In this study, ENN_MN, grassland (Gra), PD, LPI, and SHEI were the main landscape structure indexes affecting the content of heavy metals in water. The ENN_MN index reflects the probability of passing through a variety of landscape types in the confluence process (Wu & Lu, 2019b), and its value determines the ecological characteristics of the dominant species in the landscape, the abundance of internal species richness, etc. LPI reflects the proportion of the entire landscape area occupied by the largest patch in a certain patch type(Li et al., 2015). The change in its value depicts the intensity and frequency of human interference, and reflects the direction and strength of human activities. SHEI reflects that the landscape is dominated by one or a few dominant patch types. The closer the SHEI value is to 1, the lower the superiority degree, indicating that there is no obvious advantage type in the landscape and each patch type is evenly distributed in the landscape. The study area is in a mountainous area, and industrial development is backward. The heavy metal content in the middle and upper reaches of the Xiangjiang River is extremely low. Human activities have little effect on the degree of land use. The heavy metal content in the lower reaches of the Xiangjiang River rose slightly, mainly from the concentrated discharge of domestic sewage and industrial wastewater. Downstream belongs to population concentrated areas, indicating that human activities are the main source of heavy metals in water. The changes of ENN_MN, LPI, and SHEI values can reflect the degree of change to natural land caused by human activities, and therefore serve as the main landscape structure indexes affecting the heavy metal content in water. It is hard to analyze why grassland is a landscape index affecting heavy metal content in this study, which may not consider the difference of soil properties.
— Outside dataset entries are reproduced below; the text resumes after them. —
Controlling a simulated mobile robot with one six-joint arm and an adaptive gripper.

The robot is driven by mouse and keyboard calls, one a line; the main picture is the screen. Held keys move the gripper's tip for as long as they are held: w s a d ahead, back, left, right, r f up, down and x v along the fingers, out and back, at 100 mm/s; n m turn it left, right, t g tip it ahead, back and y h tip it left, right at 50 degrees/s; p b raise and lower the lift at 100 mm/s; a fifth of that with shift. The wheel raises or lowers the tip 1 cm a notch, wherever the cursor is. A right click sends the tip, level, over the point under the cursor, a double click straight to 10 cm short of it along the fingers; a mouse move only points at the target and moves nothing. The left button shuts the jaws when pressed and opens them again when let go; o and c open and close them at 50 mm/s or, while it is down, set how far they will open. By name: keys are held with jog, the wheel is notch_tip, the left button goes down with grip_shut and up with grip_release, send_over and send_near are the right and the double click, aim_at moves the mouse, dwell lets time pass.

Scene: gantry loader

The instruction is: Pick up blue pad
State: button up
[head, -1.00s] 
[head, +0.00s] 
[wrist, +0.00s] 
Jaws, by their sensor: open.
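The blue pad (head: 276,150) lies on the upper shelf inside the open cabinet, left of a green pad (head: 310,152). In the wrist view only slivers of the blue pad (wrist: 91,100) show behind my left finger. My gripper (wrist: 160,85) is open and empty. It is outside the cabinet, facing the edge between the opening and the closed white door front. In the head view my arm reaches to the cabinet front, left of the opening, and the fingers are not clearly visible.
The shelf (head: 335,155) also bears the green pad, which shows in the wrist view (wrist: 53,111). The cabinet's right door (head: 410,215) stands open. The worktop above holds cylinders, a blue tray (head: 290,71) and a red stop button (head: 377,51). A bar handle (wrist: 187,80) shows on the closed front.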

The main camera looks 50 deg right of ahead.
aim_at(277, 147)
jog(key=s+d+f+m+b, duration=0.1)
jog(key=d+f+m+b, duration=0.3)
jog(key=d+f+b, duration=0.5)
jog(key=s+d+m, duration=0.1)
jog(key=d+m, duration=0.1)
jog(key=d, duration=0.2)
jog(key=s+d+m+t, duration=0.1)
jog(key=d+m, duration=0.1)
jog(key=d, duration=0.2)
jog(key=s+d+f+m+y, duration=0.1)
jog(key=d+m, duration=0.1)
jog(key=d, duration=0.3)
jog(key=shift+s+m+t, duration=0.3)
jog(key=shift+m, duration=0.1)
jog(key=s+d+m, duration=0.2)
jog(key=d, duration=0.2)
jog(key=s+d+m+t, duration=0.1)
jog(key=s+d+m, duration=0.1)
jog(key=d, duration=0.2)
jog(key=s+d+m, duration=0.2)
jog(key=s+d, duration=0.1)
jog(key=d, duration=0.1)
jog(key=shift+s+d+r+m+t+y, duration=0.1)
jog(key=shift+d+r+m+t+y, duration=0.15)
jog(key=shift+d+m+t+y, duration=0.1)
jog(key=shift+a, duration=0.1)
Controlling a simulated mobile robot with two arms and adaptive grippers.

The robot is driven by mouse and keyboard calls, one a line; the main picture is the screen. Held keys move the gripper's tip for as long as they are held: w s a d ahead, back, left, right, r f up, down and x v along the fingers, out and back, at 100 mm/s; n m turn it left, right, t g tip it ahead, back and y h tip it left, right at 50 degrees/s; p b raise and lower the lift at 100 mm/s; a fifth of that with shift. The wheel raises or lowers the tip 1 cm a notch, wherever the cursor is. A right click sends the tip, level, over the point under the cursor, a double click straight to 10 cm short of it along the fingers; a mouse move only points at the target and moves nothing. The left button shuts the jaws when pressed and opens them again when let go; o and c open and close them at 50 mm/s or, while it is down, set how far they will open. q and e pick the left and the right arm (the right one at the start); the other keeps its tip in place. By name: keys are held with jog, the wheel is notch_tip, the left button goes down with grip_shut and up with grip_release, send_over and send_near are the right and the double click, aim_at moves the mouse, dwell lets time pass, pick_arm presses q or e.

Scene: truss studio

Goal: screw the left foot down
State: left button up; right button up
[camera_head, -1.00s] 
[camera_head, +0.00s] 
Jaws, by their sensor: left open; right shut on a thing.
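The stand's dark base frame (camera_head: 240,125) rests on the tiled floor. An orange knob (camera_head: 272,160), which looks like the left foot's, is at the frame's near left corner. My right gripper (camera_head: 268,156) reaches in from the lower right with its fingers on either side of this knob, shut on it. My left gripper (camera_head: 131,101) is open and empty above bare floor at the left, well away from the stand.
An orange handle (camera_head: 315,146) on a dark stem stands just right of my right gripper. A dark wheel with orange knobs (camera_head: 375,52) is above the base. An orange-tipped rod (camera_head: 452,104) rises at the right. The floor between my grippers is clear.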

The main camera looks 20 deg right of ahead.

*Significantly correlated at the 0.05 level (bilateral).

**Significantly correlated at the 0.01 level (bilateral).

3.4 Spatial Scale of Landscape Structure Affecting Water Quality

Table 6 shows the explanation rate of landscape structure on conventional indicators and heavy metal changes in water at different spatial scales. The results showed that the average interpretation rate of landscape structures on the conventional indicators content in water was the highest (93.6%) in the 300-m riparian buffer zone, this is similar to the conclusions of existing studies (Sadeghi et al., 2020). This is because riparian zones, as a transitional landform connecting water and highlands, can influence the nutrient content and chemical composition transported to the river. Pollutants can be transported for a long distance and are affected by the conditions along the riverbank. Studies have shown that there is a good correlation between land use type and nutrients in the 100-m buffer zone of riparian zone (Li et al., 2009). However, they did not conduct multi scale research and used only land-use type as the main landscape indicator, and only analyzed the correlation between land use type and water quality in the 100-m buffer zone of riparian zone at nine sampling sites, which is also the primary reason for the gap between the two conclusions. Cropland in the Xiangjiang River Basin is concentrated mainly in the riparian zone, and the 200–300-m scale buffer zone is affected most strongly by human activities, a high degree of patch fragmentation, and poor aggregation intensity (Fig. 5). This extends the retention time of runoff on the surface of farmland (Shehab et al., 2021), enriches the nutrients in the runoff, forms the input of nutrients to the river, and accelerates the deterioration of water quality.

Table 6 Interpretation rate of landscape structure on water quality at different spatial scales based on redundancy analysis (RDA)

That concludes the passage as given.